## Supplied material:
"""

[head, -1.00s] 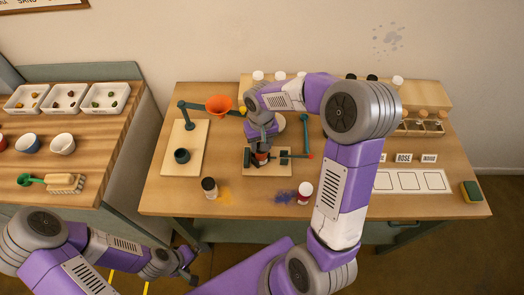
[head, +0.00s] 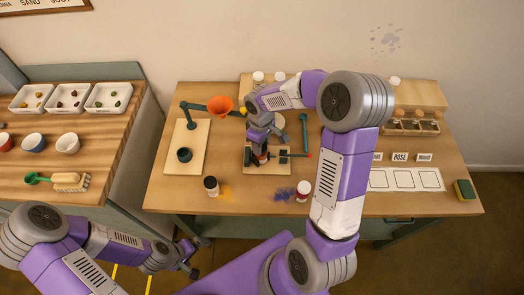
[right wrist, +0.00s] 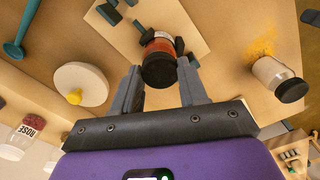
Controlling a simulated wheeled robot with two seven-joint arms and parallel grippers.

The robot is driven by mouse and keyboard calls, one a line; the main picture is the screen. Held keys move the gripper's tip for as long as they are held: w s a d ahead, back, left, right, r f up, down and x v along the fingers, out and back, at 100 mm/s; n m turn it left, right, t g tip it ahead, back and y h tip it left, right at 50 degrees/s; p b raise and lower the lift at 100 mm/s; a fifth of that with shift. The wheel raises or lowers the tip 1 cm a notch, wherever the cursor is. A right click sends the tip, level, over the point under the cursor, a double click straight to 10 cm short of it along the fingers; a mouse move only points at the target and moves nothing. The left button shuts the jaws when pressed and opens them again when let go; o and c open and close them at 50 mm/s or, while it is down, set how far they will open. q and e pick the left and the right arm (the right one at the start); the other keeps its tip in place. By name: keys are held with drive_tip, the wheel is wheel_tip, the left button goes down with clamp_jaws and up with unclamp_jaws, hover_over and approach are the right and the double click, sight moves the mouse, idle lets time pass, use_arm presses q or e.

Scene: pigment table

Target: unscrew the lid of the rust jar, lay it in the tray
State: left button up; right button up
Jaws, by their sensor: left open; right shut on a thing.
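The rust jar, with orange-brown contents and a black lid, shows in the right wrist view (right wrist: 160,46). In the head view it stands in a dark clamp on a pale board (head: 252,170), mostly hidden by my right gripper (head: 260,152). In the right wrist view my right gripper (right wrist: 162,82) has its fingers on both sides of the black lid (right wrist: 159,70) and is shut on it. The lid still sits on the jar. My left gripper (head: 190,258) is open and empty, low in front of the table.
An orange funnel (head: 220,105) hangs on a stand at left. The front table edge is mostly clear.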

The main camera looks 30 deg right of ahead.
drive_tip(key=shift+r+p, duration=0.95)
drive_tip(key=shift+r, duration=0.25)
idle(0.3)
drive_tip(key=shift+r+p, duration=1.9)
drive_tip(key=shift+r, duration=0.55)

"""

## What you need to do:
Reproduce the whole listing word for word, setting aside any pictures.

## Completed exercise:
[head, -1.00s] 
[head, +0.00s] 
[right wrist, +0.00s] 
Controlling a simulated wheeled robot with two seven-joint arms and parallel grippers.

The robot is driven by mouse and keyboard calls, one a line; the main picture is the screen. Held keys move the gripper's tip for as long as they are held: w s a d ahead, back, left, right, r f up, down and x v along the fingers, out and back, at 100 mm/s; n m turn it left, right, t g tip it ahead, back and y h tip it left, right at 50 degrees/s; p b raise and lower the lift at 100 mm/s; a fifth of that with shift. The wheel raises or lowers the tip 1 cm a notch, wherever the cursor is. A right click sends the tip, level, over the point under the cursor, a double click straight to 10 cm short of it along the fingers; a mouse move only points at the target and moves nothing. The left button shuts the jaws when pressed and opens them again when let go; o and c open and close them at 50 mm/s or, while it is down, set how far they will open. q and e pick the left and the right arm (the right one at the start); the other keeps its tip in place. By name: keys are held with drive_tip, the wheel is wheel_tip, the left button goes down with clamp_jaws and up with unclamp_jaws, hover_over and approach are the right and the double click, sight moves the mouse, idle lets time pass, use_arm presses q or e.

Scene: pigment table

Target: unscrew the lid of the rust jar, lay it in the tray
State: left button up; right button up
Jaws, by their sensor: left open; right shut on a thing.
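The rust jar, with orange-brown contents and a black lid, shows in the right wrist view (right wrist: 160,46). In the head view it stands in a dark clamp on a pale board (head: 252,170), mostly hidden by my right gripper (head: 260,152). In the right wrist view my right gripper (right wrist: 162,82) has its fingers on both sides of the black lid (right wrist: 159,70) and is shut on it. The lid still sits on the jar. My left gripper (head: 190,258) is open and empty, low in front of the table.
An orange funnel (head: 220,105) hangs on a stand at left. The front table edge is mostly clear.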

The main camera looks 30 deg right of ahead.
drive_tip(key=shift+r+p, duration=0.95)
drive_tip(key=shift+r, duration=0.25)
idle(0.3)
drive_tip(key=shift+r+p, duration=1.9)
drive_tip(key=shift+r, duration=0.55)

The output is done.